Configure the run-time environment in the Developer tool to optimize mapping performance and process data that is greater than 10 terabytes. You can choose to run a mapping in the native environment or in a non-native environment. When you run mappings in the native environment, the Data Integration Service processes and runs the mapping. When you run mappings in a non-native environment, the Data Integration Service pushes the processing to a compute cluster, such as Hadoop or Databricks.
You can run standalone mappings and mappings that are a part of a workflow in the non-native environment.
When you select the Hadoop environment, you can also select the engine to push the mapping logic to the Hadoop cluster. Based on the mapping logic, the Data Integration Service can push the mapping logic to one of the following engines in the Hadoop environment:
Informatica Blaze engine. An Informatica proprietary engine for distributed processing on Hadoop.

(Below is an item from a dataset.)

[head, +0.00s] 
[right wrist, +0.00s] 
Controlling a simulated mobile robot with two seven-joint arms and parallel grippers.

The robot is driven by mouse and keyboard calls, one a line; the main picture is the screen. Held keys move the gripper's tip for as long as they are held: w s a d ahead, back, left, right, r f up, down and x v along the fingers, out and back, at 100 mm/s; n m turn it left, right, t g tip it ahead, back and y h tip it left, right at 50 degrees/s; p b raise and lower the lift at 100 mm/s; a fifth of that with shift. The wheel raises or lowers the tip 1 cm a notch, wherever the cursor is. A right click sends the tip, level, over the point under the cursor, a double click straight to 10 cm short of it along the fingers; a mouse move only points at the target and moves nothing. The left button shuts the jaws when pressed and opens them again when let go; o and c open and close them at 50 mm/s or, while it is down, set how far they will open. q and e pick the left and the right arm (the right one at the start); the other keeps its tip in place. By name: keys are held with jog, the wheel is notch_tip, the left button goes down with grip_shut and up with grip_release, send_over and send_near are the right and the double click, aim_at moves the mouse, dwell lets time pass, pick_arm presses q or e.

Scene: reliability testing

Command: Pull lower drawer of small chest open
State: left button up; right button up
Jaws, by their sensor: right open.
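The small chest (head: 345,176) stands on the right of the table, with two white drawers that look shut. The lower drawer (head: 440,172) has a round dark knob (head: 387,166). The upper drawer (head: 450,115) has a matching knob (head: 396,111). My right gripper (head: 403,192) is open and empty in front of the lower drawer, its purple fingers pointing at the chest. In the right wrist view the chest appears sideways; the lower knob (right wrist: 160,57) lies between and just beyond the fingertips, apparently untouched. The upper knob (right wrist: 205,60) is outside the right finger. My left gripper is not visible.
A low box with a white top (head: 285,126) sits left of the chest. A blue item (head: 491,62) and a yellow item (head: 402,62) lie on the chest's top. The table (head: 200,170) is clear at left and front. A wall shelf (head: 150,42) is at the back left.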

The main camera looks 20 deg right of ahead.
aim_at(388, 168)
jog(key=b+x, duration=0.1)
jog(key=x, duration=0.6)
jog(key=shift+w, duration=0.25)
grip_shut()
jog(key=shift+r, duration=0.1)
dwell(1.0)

Spark engine. A high performance engine for batch processing that can run on a Hadoop cluster or on a Spark standalone mode cluster.
When you select the Databricks environment, the Integration Service pushes the mapping logic to the Databricks Spark engine, the Apache Spark engine packaged for Databricks.
When you select multiple engines, the Data Integration Service determines the best engine to run the mapping during validation. You can also choose to select which engine the Data Integration Service uses. You might select an engine based on whether an engine supports a particular transformation or based on the format in which the engine returns data.
When you run a mapping in a non-native environment, you must configure a connection to access the environment. You can set the run-time properties for the environment and for the engine that runs the mapping.
To validate the consistency and accuracy of data processed in a mapping, you can create audit rules and conditions for the mapping.
You can view the execution plan for a mapping to run in the non-native environment. View the execution plan for the engine that the Data Integration Service selects to run the mapping.
You can monitor Hive queries and Hadoop jobs in the Monitoring tool. Monitor the jobs on a Hadoop cluster with the YARN Web User Interface or the Blaze Job Monitor web application.
The Data Integration Service logs messages from the Blaze, Spark and Databricks Spark engines and the DTM.